Monday, October 11, 2010

Honoring Our Gifts: Letter to My Talents

The following letter was written during a retreat weekend at The Fen. Not far from Three Rivers Michigan, on a tributary and wetland that is part of the St. Joseph River system, The Fen is a very special artists’ retreat center owned and shared with others by the great Canadian singer, songwriter and poet Ferron and her partner Mary.

Our retreat weekend was structured around keeping silence for a good portion of the day and “talking your walk” with the rest of an intimate number of participants at the end of the day.

One of the suggested assignments was to write a letter to an important some one, something, or some place, and/or to address your fear of expressing your talent: what keeps you from sharing your gifts? I chose to write a letter to my talents.

I found succor and connection in the exercise and in the product of the exercise, which I share here. I heartily recommend similar experiments to others as a way to get to one’s center of worth and worthiness, whether you identify as an artist or not. Besides, it’s fun!

Dear Talents;

First of all I’d like to thank you for a wonderful weekend. You went out of your way to make my place with you comfortable and exciting and included enough risk-taking that I felt somehow I could be new and renew.

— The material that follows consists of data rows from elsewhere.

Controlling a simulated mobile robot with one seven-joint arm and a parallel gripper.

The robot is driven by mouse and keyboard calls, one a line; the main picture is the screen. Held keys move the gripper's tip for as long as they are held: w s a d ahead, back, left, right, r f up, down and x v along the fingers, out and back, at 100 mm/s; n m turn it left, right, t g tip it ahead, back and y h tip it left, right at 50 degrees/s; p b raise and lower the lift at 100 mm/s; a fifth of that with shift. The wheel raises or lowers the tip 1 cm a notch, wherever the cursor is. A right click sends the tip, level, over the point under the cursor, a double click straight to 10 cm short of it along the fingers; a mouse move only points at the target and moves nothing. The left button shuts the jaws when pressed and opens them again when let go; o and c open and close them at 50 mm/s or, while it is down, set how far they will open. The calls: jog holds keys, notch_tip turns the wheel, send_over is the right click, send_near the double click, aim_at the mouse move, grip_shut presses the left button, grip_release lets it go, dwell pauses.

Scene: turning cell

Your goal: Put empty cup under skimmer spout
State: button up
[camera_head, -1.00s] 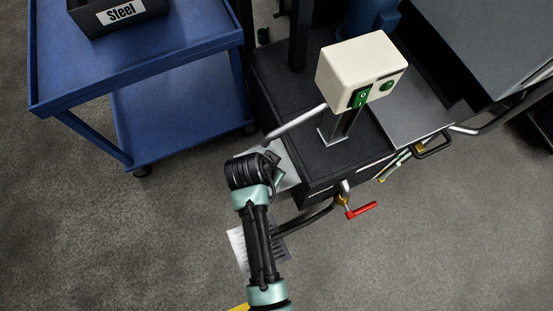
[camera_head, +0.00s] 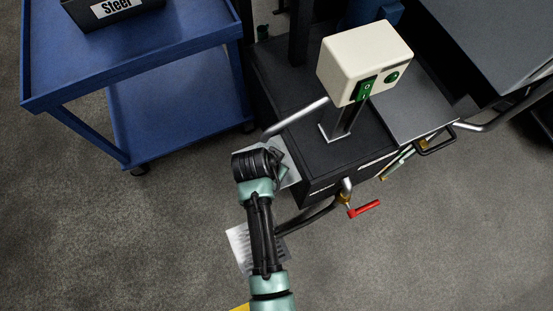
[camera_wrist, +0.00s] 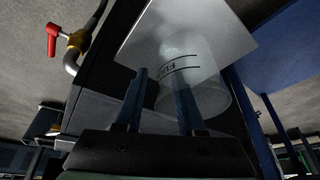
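A clear cup (camera_wrist: 195,80) with dark printed marks and lines shows in the wrist view, its end against a pale plate (camera_wrist: 190,28). My gripper (camera_wrist: 161,80) has its two fingers apart. The right finger overlaps the cup's near side and the left finger is beside it; the cup is off-centre to the right, and contact cannot be told. In the head view the silver spout (camera_head: 295,118) slopes down left towards the pale plate (camera_head: 288,172). My gripper is at the plate, largely hidden by my wrist, and the cup cannot be made out there.
A cream switch box (camera_head: 352,62) stands on the dark tank (camera_head: 345,150). A red-handled valve (camera_head: 364,209) sticks out at the tank's front. A lower pale sheet (camera_head: 240,245) lies beside my arm. Floor at right is open.

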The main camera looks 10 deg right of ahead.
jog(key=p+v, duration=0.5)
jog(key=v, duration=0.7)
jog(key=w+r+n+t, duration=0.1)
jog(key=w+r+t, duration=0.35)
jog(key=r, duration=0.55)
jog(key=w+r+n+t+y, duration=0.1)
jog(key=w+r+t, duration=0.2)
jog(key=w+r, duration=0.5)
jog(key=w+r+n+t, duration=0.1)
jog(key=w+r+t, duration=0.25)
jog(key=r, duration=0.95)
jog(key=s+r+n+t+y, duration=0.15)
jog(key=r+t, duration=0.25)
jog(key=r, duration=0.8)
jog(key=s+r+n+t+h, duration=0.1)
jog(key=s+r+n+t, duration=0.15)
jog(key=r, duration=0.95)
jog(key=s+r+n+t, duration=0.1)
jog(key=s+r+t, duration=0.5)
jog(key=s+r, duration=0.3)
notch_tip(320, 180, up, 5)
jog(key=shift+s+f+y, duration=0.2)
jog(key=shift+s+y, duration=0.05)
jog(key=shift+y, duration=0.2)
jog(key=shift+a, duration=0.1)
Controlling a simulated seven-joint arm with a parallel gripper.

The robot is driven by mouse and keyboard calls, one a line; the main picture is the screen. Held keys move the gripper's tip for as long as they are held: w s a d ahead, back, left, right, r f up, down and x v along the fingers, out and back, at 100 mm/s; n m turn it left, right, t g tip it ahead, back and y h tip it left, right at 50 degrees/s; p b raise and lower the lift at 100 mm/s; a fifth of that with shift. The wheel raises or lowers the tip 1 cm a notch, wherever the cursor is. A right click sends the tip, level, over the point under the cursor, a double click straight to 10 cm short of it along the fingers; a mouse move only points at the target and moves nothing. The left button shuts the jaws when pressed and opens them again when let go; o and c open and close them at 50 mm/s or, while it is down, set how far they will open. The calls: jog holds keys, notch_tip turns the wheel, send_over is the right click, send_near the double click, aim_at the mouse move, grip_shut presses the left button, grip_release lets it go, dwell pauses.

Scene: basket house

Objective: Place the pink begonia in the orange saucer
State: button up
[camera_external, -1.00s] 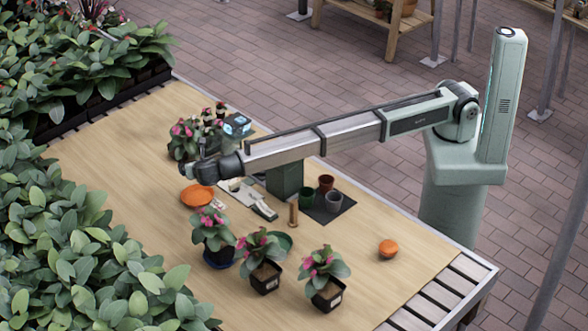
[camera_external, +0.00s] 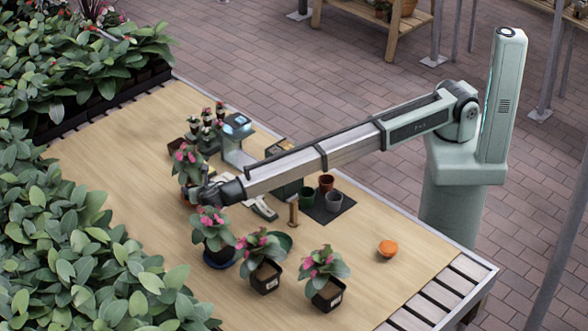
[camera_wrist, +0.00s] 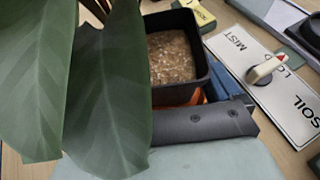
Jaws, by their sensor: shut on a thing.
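The pink begonia (camera_external: 187,163) has pink flowers and broad green leaves. In the wrist view its square black pot (camera_wrist: 183,93) with brown soil sits close at the gripper, and large leaves cover the left side. My gripper (camera_external: 199,194) is shut on this begonia, low over the far-left part of the table. A strip of the orange saucer (camera_wrist: 192,98) shows just beyond the pot's lower edge in the wrist view. In the external view my gripper and the plant mostly hide the saucer. I cannot tell whether the pot touches it.
Potted pink begonias stand nearby: one on a blue saucer (camera_external: 220,261), another (camera_external: 264,275), and one farther right (camera_external: 325,290). Small pots (camera_external: 333,201) and a wooden peg (camera_external: 293,213) stand right. The table's front right is mostly clear.

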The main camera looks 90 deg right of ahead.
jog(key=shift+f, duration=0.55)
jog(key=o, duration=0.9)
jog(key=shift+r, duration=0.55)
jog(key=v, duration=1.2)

Of course the customs in your country are somewhat strange and alien considering the restrictions in the place I find myself living. But, in spite of that, it didn’t take long for me to see that lifting that veil, that veneer of masks and meaningless prohibitions and letting them fall away, was all for the best. Your rules, if one can even call them that, to honor your heart, to speak the best parts of yourself, and to connect with the best parts of others – and then to make something lasting and worthy for the next generations – are strange at first, but soon come naturally; so naturally that I find myself humming those tunes even in the most adverse situations.

This must be how people, even in the most oppressive lands, those dim and dank mine shafts of the collective shadow, survive: they know their music, they remember and honor the songs of their loving predecessors, and they always discover what is new and can be depended upon. And they find ways and people with whom to share what they have discovered. That is what I’ve learned from you my friend.

I know you have been with me since I was a child but your name, or names, were hidden from me even as you were born in my own house like some secret sibling I could turn to in the dark night afraid and we could cling together – and laugh or hum our little new songs back and forth, back and forth, never to forget we belong together, we are in one another, even if the circumstances of kings and queens would have us doubt our worth.

I like your country and hope I will find time in my waking hours and even more often in my dreams to be near you there. Until then, fare thee well. Let us speak often and well as we have been able to and reconfirm the inseparable nature of our bonds.

I am sitting by a river now. It is Fall and the bright tree -- orange, yellow, and amber -- is mirrored in the moving water. Strange. I could be in your country even here. Yes, there are trains and the drone of far away trucks, even gun shots, sometimes fearsomely close, close enough to remember the wars others have to dream through to remember you and the possibilities of where you live. I cannot forget them, can I?

So I hope I can bring you to my living even here – these small places where we make enough quiet to hear you in the intermittent rain of Fall leaves, the owls and kingfishers, the crickets behind me, the little green frog with duckweed on its back.

Look at all the little leaf boats! They are coming around the bending water toward me. And then, even then, I must let them go on!